### INSTRUCTION
Each line that follows should be printed again exactly as it stands.

### DATASET EXTRACT
____
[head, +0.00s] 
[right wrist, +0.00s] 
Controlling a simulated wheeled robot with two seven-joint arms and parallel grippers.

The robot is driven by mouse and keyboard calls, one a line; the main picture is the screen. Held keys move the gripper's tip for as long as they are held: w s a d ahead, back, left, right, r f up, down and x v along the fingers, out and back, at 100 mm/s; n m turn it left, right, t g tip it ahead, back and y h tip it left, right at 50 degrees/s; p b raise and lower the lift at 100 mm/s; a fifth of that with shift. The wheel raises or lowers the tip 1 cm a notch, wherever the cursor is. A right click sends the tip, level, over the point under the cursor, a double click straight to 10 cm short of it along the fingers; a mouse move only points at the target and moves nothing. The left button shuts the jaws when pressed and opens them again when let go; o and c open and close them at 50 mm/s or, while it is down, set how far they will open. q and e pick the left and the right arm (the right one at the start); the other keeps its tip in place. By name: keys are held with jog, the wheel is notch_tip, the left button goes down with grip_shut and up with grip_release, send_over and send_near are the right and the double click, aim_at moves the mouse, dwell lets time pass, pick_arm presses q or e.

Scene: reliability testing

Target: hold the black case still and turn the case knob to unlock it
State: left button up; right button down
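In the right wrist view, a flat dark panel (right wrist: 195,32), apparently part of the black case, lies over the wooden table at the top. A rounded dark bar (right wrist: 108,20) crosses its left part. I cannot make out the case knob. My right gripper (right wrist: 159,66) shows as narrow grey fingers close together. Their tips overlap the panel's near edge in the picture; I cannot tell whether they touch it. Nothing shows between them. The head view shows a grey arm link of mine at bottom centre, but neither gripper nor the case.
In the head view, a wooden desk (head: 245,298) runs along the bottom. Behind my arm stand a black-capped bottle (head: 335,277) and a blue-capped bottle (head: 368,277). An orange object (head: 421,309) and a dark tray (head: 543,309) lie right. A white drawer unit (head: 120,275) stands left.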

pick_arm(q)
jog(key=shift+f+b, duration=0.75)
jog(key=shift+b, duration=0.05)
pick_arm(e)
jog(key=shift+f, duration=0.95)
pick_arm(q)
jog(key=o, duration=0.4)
____
### OUTPUT FOR THIS EXERCISE
[head, +0.00s] 
[right wrist, +0.00s] 
Controlling a simulated wheeled robot with two seven-joint arms and parallel grippers.

The robot is driven by mouse and keyboard calls, one a line; the main picture is the screen. Held keys move the gripper's tip for as long as they are held: w s a d ahead, back, left, right, r f up, down and x v along the fingers, out and back, at 100 mm/s; n m turn it left, right, t g tip it ahead, back and y h tip it left, right at 50 degrees/s; p b raise and lower the lift at 100 mm/s; a fifth of that with shift. The wheel raises or lowers the tip 1 cm a notch, wherever the cursor is. A right click sends the tip, level, over the point under the cursor, a double click straight to 10 cm short of it along the fingers; a mouse move only points at the target and moves nothing. The left button shuts the jaws when pressed and opens them again when let go; o and c open and close them at 50 mm/s or, while it is down, set how far they will open. q and e pick the left and the right arm (the right one at the start); the other keeps its tip in place. By name: keys are held with jog, the wheel is notch_tip, the left button goes down with grip_shut and up with grip_release, send_over and send_near are the right and the double click, aim_at moves the mouse, dwell lets time pass, pick_arm presses q or e.

Scene: reliability testing

Target: hold the black case still and turn the case knob to unlock it
State: left button up; right button down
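In the right wrist view, a flat dark panel (right wrist: 195,32), apparently part of the black case, lies over the wooden table at the top. A rounded dark bar (right wrist: 108,20) crosses its left part. I cannot make out the case knob. My right gripper (right wrist: 159,66) shows as narrow grey fingers close together. Their tips overlap the panel's near edge in the picture; I cannot tell whether they touch it. Nothing shows between them. The head view shows a grey arm link of mine at bottom centre, but neither gripper nor the case.
In the head view, a wooden desk (head: 245,298) runs along the bottom. Behind my arm stand a black-capped bottle (head: 335,277) and a blue-capped bottle (head: 368,277). An orange object (head: 421,309) and a dark tray (head: 543,309) lie right. A white drawer unit (head: 120,275) stands left.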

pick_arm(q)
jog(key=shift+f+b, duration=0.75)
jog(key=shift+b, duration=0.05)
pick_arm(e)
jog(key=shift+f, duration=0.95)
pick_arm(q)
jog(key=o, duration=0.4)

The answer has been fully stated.